In the 1970s, Rickenbacker added guitars with detachable necks and redesigned single- and double-coil pickups. A patented feature on some new models, and an option on others, was slanted frets, which better matched the angle of the player’s hand. Two double-neck instruments became standard items: the model 4080 bass/guitar and the model 362/12 6/12-string. Rickenbacker basses dominated production during the early years of the decade-in many circles, a Rick bass was the only one to own. Then bands such as Tom Petty and the Heartbreakers and R.E.M. hit like their 1960s forerunners, using Rickenbacker 6- and 12-strings. As the saying goes, fashions go in and out of style. Style is always in fashion.

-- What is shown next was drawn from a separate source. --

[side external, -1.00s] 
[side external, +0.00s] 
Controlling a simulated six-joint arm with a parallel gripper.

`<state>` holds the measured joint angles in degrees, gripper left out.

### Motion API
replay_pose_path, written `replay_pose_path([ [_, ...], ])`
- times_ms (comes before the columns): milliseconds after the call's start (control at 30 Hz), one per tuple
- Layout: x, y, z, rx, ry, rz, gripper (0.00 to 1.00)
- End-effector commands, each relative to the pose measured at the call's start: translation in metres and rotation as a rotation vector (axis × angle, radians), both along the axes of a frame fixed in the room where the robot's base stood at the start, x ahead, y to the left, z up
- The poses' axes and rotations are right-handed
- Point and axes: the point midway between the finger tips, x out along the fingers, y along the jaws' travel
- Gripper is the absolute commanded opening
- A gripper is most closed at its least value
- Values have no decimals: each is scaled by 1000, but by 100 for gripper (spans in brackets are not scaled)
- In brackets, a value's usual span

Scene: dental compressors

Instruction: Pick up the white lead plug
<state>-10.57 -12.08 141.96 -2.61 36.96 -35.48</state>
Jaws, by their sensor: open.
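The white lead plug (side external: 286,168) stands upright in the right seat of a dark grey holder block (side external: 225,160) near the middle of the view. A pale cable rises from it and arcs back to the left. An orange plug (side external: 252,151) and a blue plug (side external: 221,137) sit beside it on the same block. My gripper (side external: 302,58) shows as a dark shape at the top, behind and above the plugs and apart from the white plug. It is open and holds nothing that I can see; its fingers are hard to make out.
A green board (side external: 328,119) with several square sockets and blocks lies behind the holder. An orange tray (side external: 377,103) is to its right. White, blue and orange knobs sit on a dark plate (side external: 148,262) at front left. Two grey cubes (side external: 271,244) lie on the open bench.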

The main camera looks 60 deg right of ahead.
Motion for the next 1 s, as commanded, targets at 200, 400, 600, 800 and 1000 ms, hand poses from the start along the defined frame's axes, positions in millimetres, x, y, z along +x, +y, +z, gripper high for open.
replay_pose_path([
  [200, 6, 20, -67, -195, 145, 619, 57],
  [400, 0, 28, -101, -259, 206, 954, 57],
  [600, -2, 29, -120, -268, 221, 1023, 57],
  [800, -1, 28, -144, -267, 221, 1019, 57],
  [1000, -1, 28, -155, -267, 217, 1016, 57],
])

Today the manufacturing and distribution of Rickenbacker guitars and basses is combined into RIC, the name used since F.C. Hall retired in September 1984 and John Hall, along with his first wife Cindalee, became the sole owners of the company. RIC retains the spirit of first-class pre-1965 electric guitar manufacturing and craftsmanship. In addition to newly designed guitars and basses, the company offers faithful reissues of the classics played by the Beatles and other famous artists. RIC has offered highly successful, limited-edition signature models endorsed by such diverse players as Roger McGuinn, Pete Townshend, Tom Petty, Carl Wilson, and John Kay. Improvements in construction and quality control have carried Rickenbackers into the modern era, one that respects the company’s early history and at the same time sets out to write new chapters. Groups like Oasis, Pearl Jam, Radiohead, U2, and other of today’s top acts include Rickenbacker guitars in their musical arsenal.

A DJ once asked George Harrison if he liked a guitar he doodled on during a radio interview. Harrison is said to have quickly replied, “Of course, it’s a Rickenbacker!” Asked the same question 65 years after the invention of modern electrics, thousands of satisfied guitar players would say exactly the same thing.